The distinction between the two classes of payment can sometimes be blurred.  In Poon Cho-ming v CIR HCIA 2/2015, the appellant taxpayer entered into a severance agreement with his former employer, which provided for the payment of €500,000 in lieu of his discretionary bonus (designated in the judgment as “Sum D”), together with the acceleration of the vesting date of certain shares that had been conditionally issued to him.  The issues before Court of First Instance in substance turned on whether Sum D and the shares vesting by virtue of the severance agreement were income from employment and thus chargeable to salaries tax.  The taxpayer argued that his entitlement to both Sum D and the shares arose by virtue of the severance contract and so were consideration for the abrogation of his contractual rights as an employee, such that neither sum could properly be regarded as consideration for past, present, or future services as an employee and should therefore escape the charge to salaries tax.  Conversely, the Revenue’s position was that both Sum D and the shares were plainly referable to consideration for the appellant’s past services as an employee.  In dismissing the taxpayer’s appeal, Chan J set out in very lucid terms that the relevant test was whether Sum D and the shares were, in substance, remuneration for services whilst the appellant was an employee.  On the facts, the appellant was simply being paid performance-related incentive payments which had accrued whilst he was in employment: the reason for him being entitled to Sum D and the shares was in the first instance his services as employee of the company.  Whereas the appellant had argued that both Sum D and the shares were consideration for the abrogation of his rights under the now terminated contract of service, the contract in question had been lawfully terminated by his employer, such that it was not possible to identify any specific contractual rights which had been abrogated, and from which any consideration could be said to flow.  The severance agreement was mere machinery for the taxpayer to collect emoluments from his employment that had accrued in the course of his service. 

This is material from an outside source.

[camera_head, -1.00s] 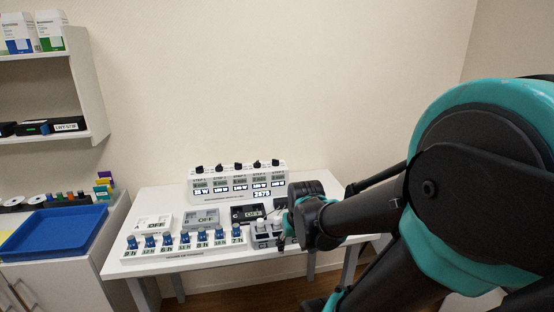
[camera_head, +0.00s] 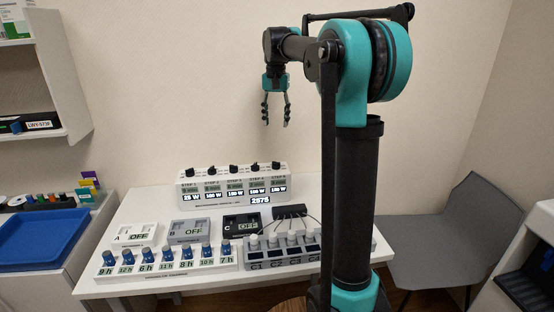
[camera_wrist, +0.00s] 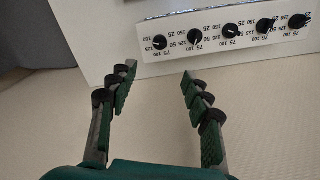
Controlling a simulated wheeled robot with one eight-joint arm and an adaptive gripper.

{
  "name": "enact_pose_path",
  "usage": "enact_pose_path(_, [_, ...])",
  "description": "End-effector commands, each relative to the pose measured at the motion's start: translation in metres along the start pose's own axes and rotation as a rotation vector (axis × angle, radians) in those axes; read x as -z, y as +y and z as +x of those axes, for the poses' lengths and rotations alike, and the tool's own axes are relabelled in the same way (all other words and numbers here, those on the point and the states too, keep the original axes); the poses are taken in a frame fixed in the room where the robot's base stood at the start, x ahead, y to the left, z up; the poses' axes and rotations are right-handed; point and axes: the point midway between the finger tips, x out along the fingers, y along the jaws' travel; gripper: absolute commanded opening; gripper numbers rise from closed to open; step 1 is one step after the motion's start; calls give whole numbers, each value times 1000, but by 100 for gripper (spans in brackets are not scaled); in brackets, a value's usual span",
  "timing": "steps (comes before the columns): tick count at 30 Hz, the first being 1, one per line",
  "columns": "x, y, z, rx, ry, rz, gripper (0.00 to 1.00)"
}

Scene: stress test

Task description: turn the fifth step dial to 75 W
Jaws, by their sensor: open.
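The white step-dial box (camera_head: 233,199) stands at the back of the white table, with a row of black dials on top and a lit display below each. The fifth step dial (camera_head: 276,165) is the rightmost in the head view. In the upside-down wrist view it appears to be the leftmost dial (camera_wrist: 159,42), with 75, 125 and 150 marks around it. Its exact pointer setting is too small to read surely. My gripper (camera_head: 275,122) is open and empty, fingers down, above the box's right end and apart from it. Its fingers also show in the wrist view (camera_wrist: 158,72).
In front of the box are modules A (camera_head: 133,243), B (camera_head: 190,238) and C (camera_head: 240,231), a row of blue-capped vials (camera_head: 165,256) and a grey C1-C4 block (camera_head: 259,265) with cables. A blue tray (camera_head: 40,240) is left, a grey chair (camera_head: 440,225) right. The wall is close behind.

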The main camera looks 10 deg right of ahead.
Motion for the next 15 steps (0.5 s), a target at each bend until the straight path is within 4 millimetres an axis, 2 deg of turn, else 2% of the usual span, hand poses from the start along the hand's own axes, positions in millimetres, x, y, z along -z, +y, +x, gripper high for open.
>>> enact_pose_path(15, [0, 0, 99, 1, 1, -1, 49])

Parenthetically, it is interesting to note that the appellant’s got as far as it did, with Chan J tersely noting the transparent ‘fragility’ of the taxpayer’s case.  Both taxpayers and practitioners should in this respect bear in mind the recent reform to the Board of Review appeals process, which requires leave to be obtained from a higher Court for the appeal to be heard on a ‘reasonable prospect of success’ basis.  Had the new procedural rules applied, leave to appeal would more likely than not have been denied.    

Turning to the United Kingdom, the recent decision of the Supreme Court in UBS AG and DB Group Services (UK) v HMRC [2016] UKSC 13 is a salutary reminder of how tax avoidance schemes in the context of employee remuneration can fall foul of the principle of the purposive construction of taxing statutes first comprehensively articulated in the seminal House of Lords decision in WT Ramsay Ltd V IRC [1982] AC 300 and thereafter known as the ‘Ramsay principle’.  The facts in the UBS and DB case were complex.  In summary, Deutsche Bank and UBS had in place similar employee incentive schemes whereby discretionary bonuses were not paid in cash but instead were rolled over into redeemable shares in offshore vehicle companies, with such shares being subject to notional restrictions under circumstances that had no commercial relevance and were in practice highly unlikely to arise.  The objective of this scheme was broadly speaking to bring the shares in question within the preferential tax regime for restricted securities, such that employees could receive their discretionary bonus by redeeming the restricted shares free from income tax.  Accordingly, the issue turned on whether the employee incentive arrangements fell within the terms of the statutory restricted securities regime, thereby largely escaping the charge to income tax, or whether they were taxable on the basis that proceeds from the redemption of the shares were in substance cash bonuses rewarding employee performance and so taxable as income from employment.  In allowing the Revenue’s appeal, the Supreme Court found that upon a purposive construction of the taxing statute, the incentive schemes did not fall within the scope of the preferential restricted securities regime.  Ultimately, the question was whether the relevant statutory provisions, construed purposively, were intended to apply to the transaction, viewed realistically.  In the instant case the notional restrictions placed on the shares in order to bring them within the preferential taxing regime were not real, commercially relevant restrictions; they were elements which had been inserted into the arrangements without any business purpose and, for that reason, those arrangements were incapable of bringing the arrangements within the relevant provisions of the restricted securities regime when those provisions were construed purposively.

It is important to understand in this context that the Ramsay principle is not a general anti-avoidance provision, though it does evidently have the effect of targeting and preventing artificial tax avoidance; instead it is a principle of statutory construction which focuses on the purpose of a given statutory provision, rather than its literal reading.  The Ramsay principle has met with approval in the Hong Kong courts, most notably in the stamp duty avoidance case Collector of Stamp Revenue v Arrowtown Assets Ltd [2003] HKCU 1347 decided by the Court of Final Appeal.  Courts, whether in Hong Kong or in other common law jurisdictions, are hostile to artificial and aggressive tax avoidance and the judgment in UBS and DB shows how far the construction of taxing statutes has moved away from the historically prevalent literalist model.  Practitioners and in-house legal functions should respond by focussing on prudent and sophisticated tax planning in structuring employee incentive arrangements and be prepared to consider all contingencies should those arrangements ever be challenged by the Revenue.